Decided July 2, 1986 Rehearing denied July 28, 1986 J. Alexander Porter, Sidney R. Barrett, Jr., for appellant. S. David Smith, Jr., Frank W. Scoggins, for appellee.

In the instant case it is a question of nonpayment of a supplier. The internal procedures of the obligee who has accepted the job would not affect the contractor’s or the surety’s obligation to that supplier on the payment bond. It is irrelevant to this consideration. The statute limits the time when such a supplier can hold the surety liable, and there is no contingency created by the pendency of the audit or holdback of final payment which would prevent the supplier from proceeding against the surety within one year from the time the contractor completes the work and the public authority accepts it.

This would not be untrue in a suit on the performance bond by the public authority either. Although its internal audit and final payment might relate to its determination of whether to sue on the performance bond, the legislature gave it one year from the date of its “acceptance” (and of course completion) of the work to do so. If it could ignore the fact of “acceptance” and wait until the end of its audit and/or final payment before the one-year tolling period commenced before bringing suit, it could delay at its option the period during which the surety remained at risk. That would obviously abort the purpose of the statute as well as delete the efficacy of the statutory condition of “acceptance.” Although it could accomplish a delay by not “accepting” the job until final payment or closing of file, once it accepts (and assuming “completion”) it has one year to file suit on the performance bond.

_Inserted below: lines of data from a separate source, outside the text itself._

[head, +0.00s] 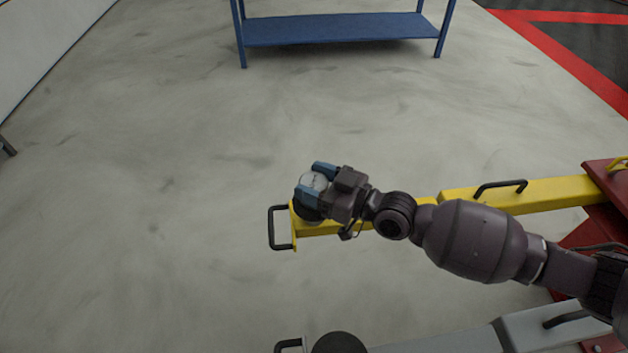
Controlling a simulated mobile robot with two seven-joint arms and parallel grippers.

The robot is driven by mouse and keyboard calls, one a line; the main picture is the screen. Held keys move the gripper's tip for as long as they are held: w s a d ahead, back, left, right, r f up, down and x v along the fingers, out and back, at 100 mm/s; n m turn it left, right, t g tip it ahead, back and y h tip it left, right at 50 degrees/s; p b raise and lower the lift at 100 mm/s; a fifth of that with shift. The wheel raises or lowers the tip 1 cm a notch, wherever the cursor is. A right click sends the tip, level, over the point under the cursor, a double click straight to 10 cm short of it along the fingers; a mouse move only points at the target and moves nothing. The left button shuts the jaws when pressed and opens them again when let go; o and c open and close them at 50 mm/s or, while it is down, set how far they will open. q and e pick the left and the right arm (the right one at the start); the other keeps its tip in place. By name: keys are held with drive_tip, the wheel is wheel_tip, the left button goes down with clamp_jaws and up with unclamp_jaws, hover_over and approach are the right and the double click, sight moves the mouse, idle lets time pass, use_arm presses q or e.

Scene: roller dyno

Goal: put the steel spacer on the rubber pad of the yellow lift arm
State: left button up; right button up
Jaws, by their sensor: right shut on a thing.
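The yellow lift arm (545,193) reaches from the red lift base at the right to the middle of the head view. Its black rubber pad (308,212) shows in part at the left tip, partly covered by my right gripper. My right gripper (314,185), with blue fingers, is shut on the round silvery steel spacer (315,181). The spacer is over the pad in the picture; I cannot tell whether it touches the pad. My right forearm hides the middle of the yellow arm. My left gripper is not in view.
A black handle (271,228) sticks out from the yellow arm's tip. A grey lift arm (455,343) with a dark round pad (339,344) lies at the bottom edge. A blue table (340,29) stands at the back.

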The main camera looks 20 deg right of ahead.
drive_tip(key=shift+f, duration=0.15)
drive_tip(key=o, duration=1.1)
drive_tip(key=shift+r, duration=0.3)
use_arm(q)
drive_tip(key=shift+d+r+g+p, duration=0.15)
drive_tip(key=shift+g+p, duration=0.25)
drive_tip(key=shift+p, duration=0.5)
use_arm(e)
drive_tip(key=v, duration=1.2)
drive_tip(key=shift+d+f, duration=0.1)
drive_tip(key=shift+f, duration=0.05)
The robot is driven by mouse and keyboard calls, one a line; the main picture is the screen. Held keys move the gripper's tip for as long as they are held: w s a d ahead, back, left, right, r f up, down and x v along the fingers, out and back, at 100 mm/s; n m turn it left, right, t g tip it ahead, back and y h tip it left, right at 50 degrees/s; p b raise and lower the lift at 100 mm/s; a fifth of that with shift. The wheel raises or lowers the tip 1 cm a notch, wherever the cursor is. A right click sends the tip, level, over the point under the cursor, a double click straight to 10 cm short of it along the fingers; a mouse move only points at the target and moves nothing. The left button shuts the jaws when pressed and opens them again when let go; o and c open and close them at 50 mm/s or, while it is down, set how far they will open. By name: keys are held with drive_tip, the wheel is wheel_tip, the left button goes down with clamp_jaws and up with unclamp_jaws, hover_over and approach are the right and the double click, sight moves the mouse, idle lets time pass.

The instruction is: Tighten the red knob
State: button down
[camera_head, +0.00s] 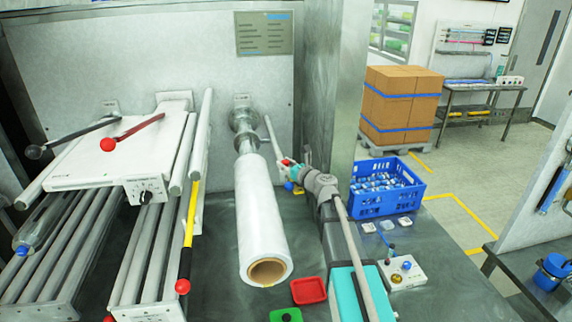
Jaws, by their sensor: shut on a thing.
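The red knob (286,162) is a small red spot at the lower end of a thin pale rod, right of the big white film roll (258,215). My gripper (287,168) reaches up to it from the lower right and is shut on it. The fingers cover most of the knob, so its shape and how far it is turned cannot be told. Small blue and yellow parts show just below the gripper.
The film roll lies close left of my gripper. A steel post (338,80) stands behind my arm. A blue crate (384,190) of small packs and a small control box (403,272) are to the right. A red tray (309,290) lies in front.

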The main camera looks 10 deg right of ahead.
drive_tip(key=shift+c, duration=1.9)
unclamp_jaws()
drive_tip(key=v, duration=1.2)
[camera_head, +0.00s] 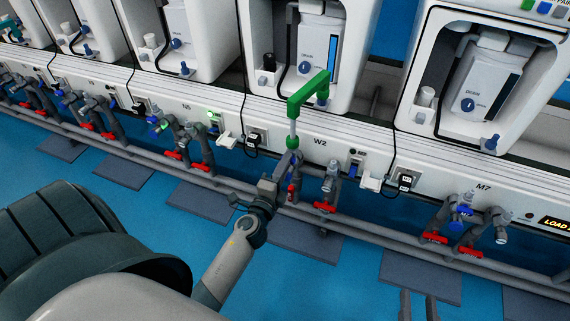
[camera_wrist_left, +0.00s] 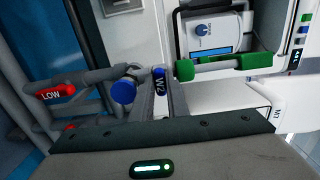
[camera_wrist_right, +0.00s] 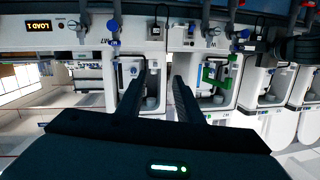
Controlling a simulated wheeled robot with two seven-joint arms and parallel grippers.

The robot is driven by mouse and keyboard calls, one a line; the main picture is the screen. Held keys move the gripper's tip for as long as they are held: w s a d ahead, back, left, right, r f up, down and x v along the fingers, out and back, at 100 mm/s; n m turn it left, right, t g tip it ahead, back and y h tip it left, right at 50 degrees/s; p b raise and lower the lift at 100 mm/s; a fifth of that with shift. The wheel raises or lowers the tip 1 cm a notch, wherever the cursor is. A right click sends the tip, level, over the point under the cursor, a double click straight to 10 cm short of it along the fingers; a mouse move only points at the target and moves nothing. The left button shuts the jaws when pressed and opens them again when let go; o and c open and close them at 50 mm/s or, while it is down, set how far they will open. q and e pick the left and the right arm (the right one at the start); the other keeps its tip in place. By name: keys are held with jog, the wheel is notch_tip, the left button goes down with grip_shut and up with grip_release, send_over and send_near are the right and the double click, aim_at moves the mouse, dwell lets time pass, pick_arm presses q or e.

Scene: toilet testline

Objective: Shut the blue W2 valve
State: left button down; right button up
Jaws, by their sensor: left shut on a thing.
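The blue W2 valve (camera_wrist_left: 159,82) shows in the left wrist view as a small blue handle marked W2, between the fingers of my left gripper (camera_wrist_left: 161,84). The fingers are shut on it. In the head view my left gripper (camera_head: 289,163) reaches the pipes under the W2 panel, just below a green-ended fitting (camera_head: 292,142), and mostly hides the handle. My right gripper (camera_head: 418,300) is at the bottom edge of the head view, away from the pipes. In the right wrist view its fingers (camera_wrist_right: 150,85) are apart with nothing held between them.
A green pipe fitting (camera_head: 308,92) rises above the W2 panel. A red handle (camera_head: 325,207) is on the pipe to the right, and a red LOW tag (camera_wrist_left: 58,90) and blue knob (camera_wrist_left: 123,90) are close to my left gripper. The blue floor in front is mostly clear.

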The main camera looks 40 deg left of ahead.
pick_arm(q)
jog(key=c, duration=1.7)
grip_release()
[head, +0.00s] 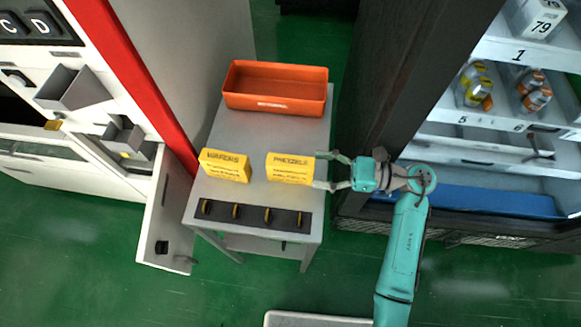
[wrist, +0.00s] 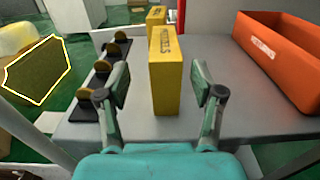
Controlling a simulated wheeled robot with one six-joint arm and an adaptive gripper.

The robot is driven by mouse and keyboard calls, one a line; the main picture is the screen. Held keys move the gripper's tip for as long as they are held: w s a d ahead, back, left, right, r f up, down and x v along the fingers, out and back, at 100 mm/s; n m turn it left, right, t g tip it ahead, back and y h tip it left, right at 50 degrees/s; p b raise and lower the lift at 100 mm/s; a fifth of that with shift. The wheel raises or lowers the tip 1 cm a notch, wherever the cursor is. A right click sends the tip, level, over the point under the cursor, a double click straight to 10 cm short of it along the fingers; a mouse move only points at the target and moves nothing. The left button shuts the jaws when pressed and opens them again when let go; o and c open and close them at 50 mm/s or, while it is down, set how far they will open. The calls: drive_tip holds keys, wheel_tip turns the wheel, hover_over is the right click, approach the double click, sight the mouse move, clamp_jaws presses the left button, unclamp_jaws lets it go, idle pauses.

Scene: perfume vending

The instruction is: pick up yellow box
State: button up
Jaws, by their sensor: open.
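Two yellow boxes stand on a small grey table. The box marked PRETZELS (head: 290,169) is on the right, and the box marked WAFERS (head: 225,166) is to its left. My gripper (head: 322,171) is open at the table's right side, its fingers pointing left at the PRETZELS box. In the wrist view the PRETZELS box (wrist: 166,82) stands upright, centred between the spread fingertips of my gripper (wrist: 160,85) and just ahead of them; contact cannot be made out. The WAFERS box (wrist: 156,16) shows partly behind it.
An orange bin (head: 276,88) sits at the table's back. A dark strip with several round pieces (head: 254,216) lies along the front edge. A shelf unit with cans (head: 475,87) stands right, and a white-and-red machine (head: 120,60) left. A yellow-outlined shape (wrist: 38,72) is unclear.

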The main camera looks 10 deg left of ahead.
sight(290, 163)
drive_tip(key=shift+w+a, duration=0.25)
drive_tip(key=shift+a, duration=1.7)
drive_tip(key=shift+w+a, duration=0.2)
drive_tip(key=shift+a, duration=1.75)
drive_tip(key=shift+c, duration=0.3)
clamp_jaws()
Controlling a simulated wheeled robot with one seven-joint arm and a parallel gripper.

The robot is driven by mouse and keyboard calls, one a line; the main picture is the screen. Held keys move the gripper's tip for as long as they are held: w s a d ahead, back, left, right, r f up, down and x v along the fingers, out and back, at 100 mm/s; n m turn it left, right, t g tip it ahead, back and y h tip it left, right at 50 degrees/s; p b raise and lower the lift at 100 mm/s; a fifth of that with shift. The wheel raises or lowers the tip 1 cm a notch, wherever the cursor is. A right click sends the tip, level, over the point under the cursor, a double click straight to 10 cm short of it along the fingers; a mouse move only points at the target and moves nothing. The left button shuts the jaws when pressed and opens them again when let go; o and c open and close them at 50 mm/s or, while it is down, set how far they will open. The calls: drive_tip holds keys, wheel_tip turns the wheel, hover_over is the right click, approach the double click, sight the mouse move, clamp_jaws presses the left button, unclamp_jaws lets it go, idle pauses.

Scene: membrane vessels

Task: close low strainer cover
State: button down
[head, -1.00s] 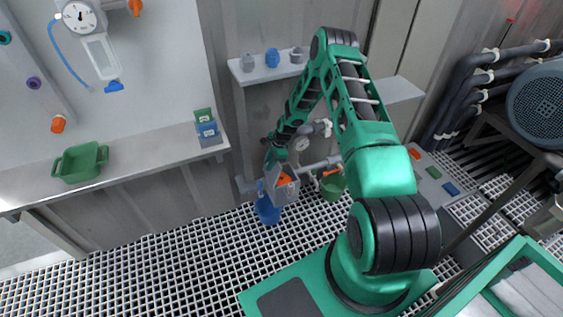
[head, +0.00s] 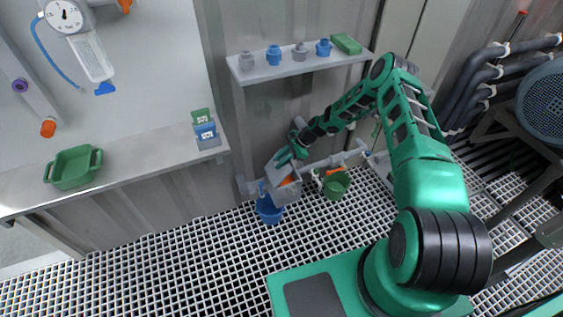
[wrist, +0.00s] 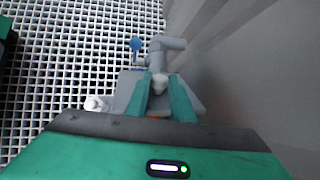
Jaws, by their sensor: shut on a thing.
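The low strainer is a grey box (head: 287,194) low by the wall, with orange (head: 288,181) showing in its opening. Its grey cover (head: 275,172) stands tilted open above the box. My gripper (head: 291,153) is at the cover's upper part. In the wrist view my gripper (wrist: 164,92) has its two green fingers on either side of a pale rounded knob (wrist: 160,84), shut on the cover. The grey cover plate (wrist: 126,92) shows behind the fingers. The exact finger contact is partly hidden.
Grey pipe (head: 345,158) runs along the wall beside the strainer. A shelf (head: 300,68) is above. The front grating is clear.

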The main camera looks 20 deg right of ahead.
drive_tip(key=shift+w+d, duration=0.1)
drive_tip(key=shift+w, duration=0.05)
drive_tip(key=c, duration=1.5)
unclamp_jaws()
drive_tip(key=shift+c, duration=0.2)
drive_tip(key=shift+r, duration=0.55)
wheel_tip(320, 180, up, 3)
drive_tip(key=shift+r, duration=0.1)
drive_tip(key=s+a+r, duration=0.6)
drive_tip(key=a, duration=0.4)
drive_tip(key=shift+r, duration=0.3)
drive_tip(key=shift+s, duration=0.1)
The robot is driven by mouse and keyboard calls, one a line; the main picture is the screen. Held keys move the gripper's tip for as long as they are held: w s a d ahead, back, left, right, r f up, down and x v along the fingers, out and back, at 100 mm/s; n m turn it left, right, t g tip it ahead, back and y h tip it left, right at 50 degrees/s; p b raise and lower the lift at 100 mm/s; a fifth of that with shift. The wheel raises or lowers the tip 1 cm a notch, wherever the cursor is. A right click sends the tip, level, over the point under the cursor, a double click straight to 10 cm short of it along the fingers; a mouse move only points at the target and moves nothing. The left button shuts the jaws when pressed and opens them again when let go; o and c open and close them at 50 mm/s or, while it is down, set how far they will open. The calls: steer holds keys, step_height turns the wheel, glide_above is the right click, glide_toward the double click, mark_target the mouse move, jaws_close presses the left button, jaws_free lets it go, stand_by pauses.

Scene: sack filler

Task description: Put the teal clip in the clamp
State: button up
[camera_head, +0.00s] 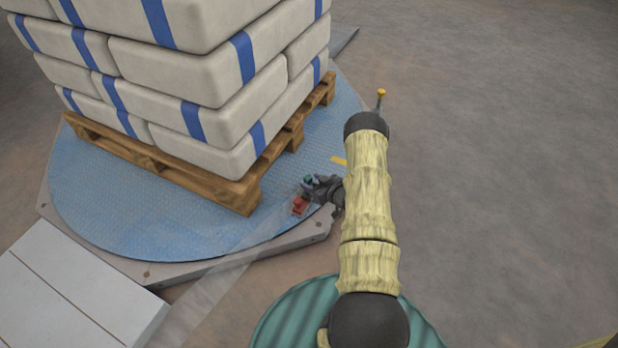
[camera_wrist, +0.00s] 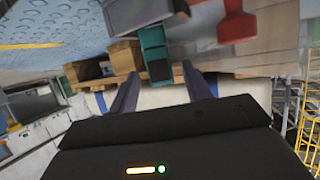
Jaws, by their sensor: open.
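The teal clip (camera_wrist: 154,50) is a small block with a dark end, seen in the wrist view just ahead of and between my fingertips. In the head view the teal clip (camera_head: 308,179) is tiny, at the tip of my gripper (camera_head: 316,186). My gripper (camera_wrist: 160,72) is open, one finger on each side of the clip's line; I cannot tell whether either touches it. A red piece (camera_wrist: 236,22) stands right of the clip; it also shows in the head view (camera_head: 299,204). I cannot tell whether it is the clamp.
White sacks with blue bands (camera_head: 190,70) are stacked on a wooden pallet (camera_head: 235,193) on a blue turntable (camera_head: 110,215), left of my arm. A clear film strip (camera_head: 215,280) runs down to the lower left. Floor right of my arm is mostly free.

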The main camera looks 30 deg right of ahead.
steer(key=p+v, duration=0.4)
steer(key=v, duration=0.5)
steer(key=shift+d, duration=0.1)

Furthermore, the majority’s construction is inharmonious. “Acceptance” expressly relates to action taken solely by the obligee, the public authority. “Completion of the contract,” then, should be taken to relate solely to action required by the obligor, the “performance” of the contract. This I would see as the implied understanding of the court in its description of the statute in National Surety Corp. v. Wright, 70 Ga. App. 838, 841 (29 SE2d 662) (1944).